Luciana frisa que a morte provoca temor, angústia, curiosidade, mas ainda é um assunto que costuma ser evitado na sociedade. “As crianças, em geral, são afastadas dessa realidade pela ideia de que assim estão protegidas ou porque ainda não têm cognição e idade suficiente para lidar com tal assunto. Os adultos projetam grande parte de suas incapacidades e temores nelas, deixando-as desprotegidas no enfrentamento das perdas e lutos”, aponta.
Ela reitera que é possível abordar o tema, conversar, esclarecer e cuidar, respeitando a idade, capacidade de compreensão, adequando a linguagem e buscando uma comunicação clara, afetuosa e honesta. “Embora os adultos achem o assunto muito difícil para conversar abertamente, isso frequentemente não acontece no mundo infantil. As crianças tendem a receber bem a oportunidade de dialogar abertamente sobre o tema, são curiosas, espontâneas e questionadoras. A morte está presente no cotidiano delas, nas histórias contadas, imaginadas, brincadas e vividas, nos desenhos, filmes, videogames, contos, livros, fotografias, situações de mortes e perdas, visitas a cemitérios, vivências de separações e despedidas”, exemplifica.

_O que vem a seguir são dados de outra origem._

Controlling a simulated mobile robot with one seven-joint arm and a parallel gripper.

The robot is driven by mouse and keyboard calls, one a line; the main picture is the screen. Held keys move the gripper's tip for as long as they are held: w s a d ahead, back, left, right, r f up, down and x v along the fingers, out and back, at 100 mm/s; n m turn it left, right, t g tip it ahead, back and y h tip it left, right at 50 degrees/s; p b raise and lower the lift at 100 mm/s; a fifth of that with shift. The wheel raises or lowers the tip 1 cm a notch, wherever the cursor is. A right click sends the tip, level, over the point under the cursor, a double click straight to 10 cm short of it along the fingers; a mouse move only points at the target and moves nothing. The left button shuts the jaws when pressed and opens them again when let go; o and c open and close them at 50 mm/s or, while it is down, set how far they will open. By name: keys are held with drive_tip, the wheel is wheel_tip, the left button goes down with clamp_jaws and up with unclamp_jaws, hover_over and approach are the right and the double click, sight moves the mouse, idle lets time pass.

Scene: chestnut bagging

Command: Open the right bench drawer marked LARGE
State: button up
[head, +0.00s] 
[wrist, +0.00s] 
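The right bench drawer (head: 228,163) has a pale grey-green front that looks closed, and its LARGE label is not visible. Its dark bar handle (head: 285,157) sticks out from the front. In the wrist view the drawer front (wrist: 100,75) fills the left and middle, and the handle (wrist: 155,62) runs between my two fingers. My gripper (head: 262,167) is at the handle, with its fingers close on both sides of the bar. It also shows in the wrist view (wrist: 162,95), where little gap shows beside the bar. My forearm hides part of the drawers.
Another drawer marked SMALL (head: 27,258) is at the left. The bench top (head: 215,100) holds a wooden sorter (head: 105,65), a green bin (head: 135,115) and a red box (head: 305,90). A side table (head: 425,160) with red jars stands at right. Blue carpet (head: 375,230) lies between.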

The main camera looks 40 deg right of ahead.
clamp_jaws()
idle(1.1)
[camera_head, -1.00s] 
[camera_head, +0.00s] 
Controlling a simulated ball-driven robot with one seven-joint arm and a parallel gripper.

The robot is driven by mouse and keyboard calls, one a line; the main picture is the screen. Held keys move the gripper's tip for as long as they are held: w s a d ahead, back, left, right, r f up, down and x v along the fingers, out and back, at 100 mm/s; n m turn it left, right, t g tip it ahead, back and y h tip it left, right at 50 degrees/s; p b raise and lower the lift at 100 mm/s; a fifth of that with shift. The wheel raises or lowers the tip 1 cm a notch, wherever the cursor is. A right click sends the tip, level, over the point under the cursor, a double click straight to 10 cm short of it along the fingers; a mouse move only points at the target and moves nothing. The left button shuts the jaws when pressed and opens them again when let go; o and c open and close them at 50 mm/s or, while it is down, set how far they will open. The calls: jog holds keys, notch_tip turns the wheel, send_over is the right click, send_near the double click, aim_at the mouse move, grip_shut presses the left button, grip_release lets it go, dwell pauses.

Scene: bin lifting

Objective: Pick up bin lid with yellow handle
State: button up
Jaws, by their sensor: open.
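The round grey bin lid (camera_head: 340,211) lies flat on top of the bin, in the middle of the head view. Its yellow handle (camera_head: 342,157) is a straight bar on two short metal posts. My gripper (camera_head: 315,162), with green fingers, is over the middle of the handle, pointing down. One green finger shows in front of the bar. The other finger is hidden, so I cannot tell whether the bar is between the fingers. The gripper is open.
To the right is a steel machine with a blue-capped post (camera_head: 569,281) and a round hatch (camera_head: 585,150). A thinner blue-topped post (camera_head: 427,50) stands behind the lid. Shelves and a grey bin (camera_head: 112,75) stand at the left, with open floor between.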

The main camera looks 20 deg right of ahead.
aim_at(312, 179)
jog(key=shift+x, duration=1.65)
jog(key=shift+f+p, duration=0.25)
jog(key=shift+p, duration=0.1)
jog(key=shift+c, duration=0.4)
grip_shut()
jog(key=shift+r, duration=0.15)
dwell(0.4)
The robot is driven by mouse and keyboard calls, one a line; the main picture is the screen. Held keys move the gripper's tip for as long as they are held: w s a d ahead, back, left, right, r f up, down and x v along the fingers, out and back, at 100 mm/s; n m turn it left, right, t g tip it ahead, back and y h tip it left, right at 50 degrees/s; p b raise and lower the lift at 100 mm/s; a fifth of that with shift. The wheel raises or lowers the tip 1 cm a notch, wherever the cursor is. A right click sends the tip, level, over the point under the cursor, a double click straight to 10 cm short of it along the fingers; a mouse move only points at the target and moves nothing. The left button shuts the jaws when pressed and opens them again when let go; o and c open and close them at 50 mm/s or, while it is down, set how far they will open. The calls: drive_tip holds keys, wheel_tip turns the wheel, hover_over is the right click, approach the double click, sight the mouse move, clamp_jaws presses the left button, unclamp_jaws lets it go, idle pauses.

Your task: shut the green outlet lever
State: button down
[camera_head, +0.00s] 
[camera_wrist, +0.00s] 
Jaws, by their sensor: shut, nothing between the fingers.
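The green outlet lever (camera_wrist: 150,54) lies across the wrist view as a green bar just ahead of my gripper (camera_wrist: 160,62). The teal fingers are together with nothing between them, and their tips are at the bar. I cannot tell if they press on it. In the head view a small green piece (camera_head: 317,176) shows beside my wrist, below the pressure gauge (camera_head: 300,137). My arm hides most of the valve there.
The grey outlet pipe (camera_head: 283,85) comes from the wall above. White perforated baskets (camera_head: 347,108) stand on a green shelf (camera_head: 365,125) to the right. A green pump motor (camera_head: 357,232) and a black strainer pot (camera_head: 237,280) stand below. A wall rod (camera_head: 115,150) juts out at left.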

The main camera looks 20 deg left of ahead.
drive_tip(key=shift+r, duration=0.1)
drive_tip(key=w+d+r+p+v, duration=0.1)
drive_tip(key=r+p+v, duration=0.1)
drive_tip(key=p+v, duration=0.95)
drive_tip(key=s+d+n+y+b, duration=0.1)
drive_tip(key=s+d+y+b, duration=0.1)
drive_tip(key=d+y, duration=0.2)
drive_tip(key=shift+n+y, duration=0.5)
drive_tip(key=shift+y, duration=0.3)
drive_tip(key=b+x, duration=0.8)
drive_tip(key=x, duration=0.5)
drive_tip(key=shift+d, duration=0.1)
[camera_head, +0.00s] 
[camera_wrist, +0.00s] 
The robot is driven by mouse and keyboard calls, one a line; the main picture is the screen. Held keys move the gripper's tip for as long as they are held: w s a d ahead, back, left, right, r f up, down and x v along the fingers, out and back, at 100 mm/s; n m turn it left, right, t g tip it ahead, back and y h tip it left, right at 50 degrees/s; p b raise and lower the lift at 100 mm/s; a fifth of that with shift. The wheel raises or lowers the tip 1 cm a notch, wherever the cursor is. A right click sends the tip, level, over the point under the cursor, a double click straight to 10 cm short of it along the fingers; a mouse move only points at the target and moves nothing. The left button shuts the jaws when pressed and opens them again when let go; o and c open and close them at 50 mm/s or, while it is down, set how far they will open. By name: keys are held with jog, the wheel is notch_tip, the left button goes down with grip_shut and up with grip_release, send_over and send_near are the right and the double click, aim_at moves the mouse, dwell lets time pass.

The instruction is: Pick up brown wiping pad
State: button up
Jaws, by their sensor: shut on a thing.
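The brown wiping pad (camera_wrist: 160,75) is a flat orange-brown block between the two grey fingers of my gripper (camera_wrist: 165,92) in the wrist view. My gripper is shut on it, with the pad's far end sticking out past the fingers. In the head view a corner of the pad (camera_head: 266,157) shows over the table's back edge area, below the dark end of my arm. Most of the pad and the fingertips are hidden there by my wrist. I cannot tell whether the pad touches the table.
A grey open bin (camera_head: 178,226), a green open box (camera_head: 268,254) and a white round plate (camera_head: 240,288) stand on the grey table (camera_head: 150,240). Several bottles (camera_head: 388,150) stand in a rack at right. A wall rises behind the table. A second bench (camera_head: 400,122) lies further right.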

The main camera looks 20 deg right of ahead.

Para a especialista, quando os pequenos se deparam com a realidade, questionam e, muitas vezes, fazem uso de imaginação para obter uma resposta. “Por isso, esclarecer, de maneira franca, honesta e afetuosa, com base na linguagem adaptada, é um dever familiar, pois assim, diminuem-se fantasias infantis, impedindo que elas assumam uma atitude secreta e incorreta. Não se deve dar à criança explicações erradas e falsas, pois quando se mente, ela estrutura-se pela desconfiança e pelo medo”, argumenta.
Além disso, o uso de figuras de linguagem também não é o mais adequado. “Por exemplo, frases como: ‘vovô dormiu para sempre’, ‘sua cachorrinha virou uma estrelinha’, ‘papai do céu precisava dele lá em cima’. Nem sempre a criança entende uma metáfora, pois a compreensão racional só ocorre por meio do pensamento abstrato, necessitando de um desenvolvimento cognitivo. Quando isso não acontece, ela corre o risco de entender a situação ao pé da letra, podendo causar confusão, incompreensão, ansiedade e medo”, pondera Luciana.
Grandes complicações podem acontecer quando se utiliza metáforas para explicar a morte. “Um exemplo é quando a criança, ao ouvir que o avô dormiu para sempre, passar a ter medo dos pais dormirem, necessitando checar se estão vivos e ter receio em adormecer; ou então, após ouvirem que alguém virou estrelinha, ficarem com medo de entrar em aviões, ao entenderem que assim chegariam ao céu e poderiam se tornar estrelas também. Diante disso, é indicado tentar responder sobre a morte de forma mais objetiva e clara, usando conceitos concretos e expressões reais”, acrescenta.
No caso de ser da vontade da criança, a pesquisadora aconselha que ela participe de cerimônias, como velórios e enterros, pois isso pode auxiliar na construção do conceito de morte. “Os rituais, presentes em toda a história da humanidade, são poderosos atos simbólicos capazes de ofertar significado, ajudar na organização psíquica, concretizar a situação ao marcar no tempo e espaço a perda, além de ser um local onde o luto é autorizado, podendo ser expresso e acalentado”, expõe.
Outro fator importante é mostrar meios para que o vínculo amoroso com o falecido possa continuar. Conforme Luciana, para fazer isso de forma saudável, é possível reavivar memórias, por meio de fotos e objetos pessoais. “Nesse contexto, a criança pode querer desenhar, escrever sobre ou para o ente querido falecido, bem como, guardar objetos especiais e montar uma caixa das lembranças que represente um lugar seguro e de pertencimento dessa relação, honrando e dignificando a história com a pessoa”, sublinha.